§ **Exercise task**
Your task is to quote exactly the run of lines that starts at the line containing "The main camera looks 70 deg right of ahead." and ends at the line containing "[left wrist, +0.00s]", including both.

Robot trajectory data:
++++++++++

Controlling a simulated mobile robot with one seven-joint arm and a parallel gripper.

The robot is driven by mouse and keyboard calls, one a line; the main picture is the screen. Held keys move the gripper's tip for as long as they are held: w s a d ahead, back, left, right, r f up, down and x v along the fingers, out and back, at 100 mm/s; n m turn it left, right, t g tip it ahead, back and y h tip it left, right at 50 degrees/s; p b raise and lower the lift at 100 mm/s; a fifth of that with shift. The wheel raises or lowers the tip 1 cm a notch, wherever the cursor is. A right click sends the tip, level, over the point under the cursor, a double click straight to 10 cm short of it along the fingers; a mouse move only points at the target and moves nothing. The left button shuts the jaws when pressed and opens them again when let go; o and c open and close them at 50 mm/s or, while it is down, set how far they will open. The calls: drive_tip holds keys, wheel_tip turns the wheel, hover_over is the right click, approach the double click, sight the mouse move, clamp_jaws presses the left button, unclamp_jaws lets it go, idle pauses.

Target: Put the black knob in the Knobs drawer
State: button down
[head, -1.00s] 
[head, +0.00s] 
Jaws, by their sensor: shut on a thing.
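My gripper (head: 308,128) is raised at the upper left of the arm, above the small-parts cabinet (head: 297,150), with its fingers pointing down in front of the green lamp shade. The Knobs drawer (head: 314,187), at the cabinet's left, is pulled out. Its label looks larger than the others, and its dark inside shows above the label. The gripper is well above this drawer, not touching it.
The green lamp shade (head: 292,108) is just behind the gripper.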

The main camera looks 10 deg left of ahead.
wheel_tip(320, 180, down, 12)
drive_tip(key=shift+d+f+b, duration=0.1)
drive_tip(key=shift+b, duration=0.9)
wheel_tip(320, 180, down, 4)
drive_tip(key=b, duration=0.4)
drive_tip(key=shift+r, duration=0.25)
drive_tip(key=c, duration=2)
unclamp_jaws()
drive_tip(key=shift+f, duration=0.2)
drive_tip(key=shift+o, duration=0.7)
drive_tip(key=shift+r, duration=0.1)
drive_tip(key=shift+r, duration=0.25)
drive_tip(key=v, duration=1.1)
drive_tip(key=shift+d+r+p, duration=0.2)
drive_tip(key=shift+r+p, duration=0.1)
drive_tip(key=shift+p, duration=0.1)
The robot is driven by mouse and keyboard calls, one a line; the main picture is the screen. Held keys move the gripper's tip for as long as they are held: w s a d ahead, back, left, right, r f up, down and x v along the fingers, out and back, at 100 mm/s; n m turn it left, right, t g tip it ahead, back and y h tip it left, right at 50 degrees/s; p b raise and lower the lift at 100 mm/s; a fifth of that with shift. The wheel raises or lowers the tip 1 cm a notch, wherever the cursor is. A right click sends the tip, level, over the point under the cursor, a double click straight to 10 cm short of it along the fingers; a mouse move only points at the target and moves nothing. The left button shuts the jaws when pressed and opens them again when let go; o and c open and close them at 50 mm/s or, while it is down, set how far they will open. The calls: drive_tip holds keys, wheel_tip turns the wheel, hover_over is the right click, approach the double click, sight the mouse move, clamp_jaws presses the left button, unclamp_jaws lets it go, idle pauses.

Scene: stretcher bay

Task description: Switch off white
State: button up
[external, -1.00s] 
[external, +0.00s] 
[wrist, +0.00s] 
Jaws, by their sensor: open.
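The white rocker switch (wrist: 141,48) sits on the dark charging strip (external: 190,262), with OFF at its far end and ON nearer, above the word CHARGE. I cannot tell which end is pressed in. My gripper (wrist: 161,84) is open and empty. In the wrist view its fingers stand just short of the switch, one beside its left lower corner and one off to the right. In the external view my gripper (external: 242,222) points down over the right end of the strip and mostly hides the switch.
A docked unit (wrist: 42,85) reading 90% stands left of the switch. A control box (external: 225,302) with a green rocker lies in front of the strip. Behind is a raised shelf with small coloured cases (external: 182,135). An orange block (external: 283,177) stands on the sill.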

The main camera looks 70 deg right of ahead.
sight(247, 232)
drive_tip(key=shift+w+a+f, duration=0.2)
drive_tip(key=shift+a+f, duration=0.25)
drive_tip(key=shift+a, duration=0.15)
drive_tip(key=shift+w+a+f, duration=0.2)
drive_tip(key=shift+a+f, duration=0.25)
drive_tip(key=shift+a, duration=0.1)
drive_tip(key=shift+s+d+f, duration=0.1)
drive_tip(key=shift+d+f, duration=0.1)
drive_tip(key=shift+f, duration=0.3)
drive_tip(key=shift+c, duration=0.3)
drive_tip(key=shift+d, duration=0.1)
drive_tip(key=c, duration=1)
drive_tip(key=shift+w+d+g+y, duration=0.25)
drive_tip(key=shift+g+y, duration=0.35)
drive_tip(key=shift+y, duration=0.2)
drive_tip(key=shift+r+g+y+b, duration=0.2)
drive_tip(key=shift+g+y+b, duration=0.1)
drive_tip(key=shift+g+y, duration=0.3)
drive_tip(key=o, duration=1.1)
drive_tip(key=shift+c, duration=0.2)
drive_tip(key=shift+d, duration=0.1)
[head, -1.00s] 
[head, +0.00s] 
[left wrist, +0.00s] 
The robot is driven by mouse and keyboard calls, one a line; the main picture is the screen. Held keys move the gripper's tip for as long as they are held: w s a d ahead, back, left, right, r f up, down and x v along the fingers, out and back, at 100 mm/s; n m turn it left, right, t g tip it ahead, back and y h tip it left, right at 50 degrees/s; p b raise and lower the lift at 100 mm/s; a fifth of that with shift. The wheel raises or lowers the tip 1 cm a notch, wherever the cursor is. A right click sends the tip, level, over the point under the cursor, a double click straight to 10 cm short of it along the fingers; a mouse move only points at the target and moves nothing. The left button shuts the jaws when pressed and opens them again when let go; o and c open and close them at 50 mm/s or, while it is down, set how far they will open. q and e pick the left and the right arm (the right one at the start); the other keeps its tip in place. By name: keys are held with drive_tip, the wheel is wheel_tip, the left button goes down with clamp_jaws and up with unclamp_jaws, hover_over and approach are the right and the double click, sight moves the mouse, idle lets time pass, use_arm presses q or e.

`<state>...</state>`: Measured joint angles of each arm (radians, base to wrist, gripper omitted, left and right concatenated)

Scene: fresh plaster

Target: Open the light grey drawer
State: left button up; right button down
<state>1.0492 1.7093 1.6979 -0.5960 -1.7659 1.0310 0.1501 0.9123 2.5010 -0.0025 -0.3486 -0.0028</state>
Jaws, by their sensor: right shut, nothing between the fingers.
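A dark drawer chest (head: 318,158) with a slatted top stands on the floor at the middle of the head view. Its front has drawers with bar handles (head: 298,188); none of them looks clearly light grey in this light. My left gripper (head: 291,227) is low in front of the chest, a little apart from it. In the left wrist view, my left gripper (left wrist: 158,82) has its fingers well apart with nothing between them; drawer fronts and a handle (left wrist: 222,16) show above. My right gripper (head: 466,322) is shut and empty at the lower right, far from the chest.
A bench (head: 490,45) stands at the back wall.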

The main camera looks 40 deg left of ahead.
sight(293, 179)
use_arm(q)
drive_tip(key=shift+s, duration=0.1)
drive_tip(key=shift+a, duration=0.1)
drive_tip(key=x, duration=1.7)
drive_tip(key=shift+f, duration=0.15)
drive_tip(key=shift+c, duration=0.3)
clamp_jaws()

++++++++++

§ **Exercise output**
The main camera looks 70 deg right of ahead.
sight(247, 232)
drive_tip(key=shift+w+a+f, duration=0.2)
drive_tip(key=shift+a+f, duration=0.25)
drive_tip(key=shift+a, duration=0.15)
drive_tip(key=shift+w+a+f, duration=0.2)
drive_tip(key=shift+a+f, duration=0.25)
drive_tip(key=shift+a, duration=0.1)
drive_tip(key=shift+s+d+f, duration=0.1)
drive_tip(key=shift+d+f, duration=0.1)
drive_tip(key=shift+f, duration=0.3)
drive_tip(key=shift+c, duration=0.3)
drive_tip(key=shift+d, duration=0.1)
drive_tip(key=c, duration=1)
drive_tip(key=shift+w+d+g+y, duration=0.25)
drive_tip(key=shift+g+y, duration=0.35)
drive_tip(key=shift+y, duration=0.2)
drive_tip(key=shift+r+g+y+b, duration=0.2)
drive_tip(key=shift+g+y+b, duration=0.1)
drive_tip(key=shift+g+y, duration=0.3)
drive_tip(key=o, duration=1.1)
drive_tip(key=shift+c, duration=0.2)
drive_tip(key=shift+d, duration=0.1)
[head, -1.00s] 
[head, +0.00s] 
[left wrist, +0.00s] 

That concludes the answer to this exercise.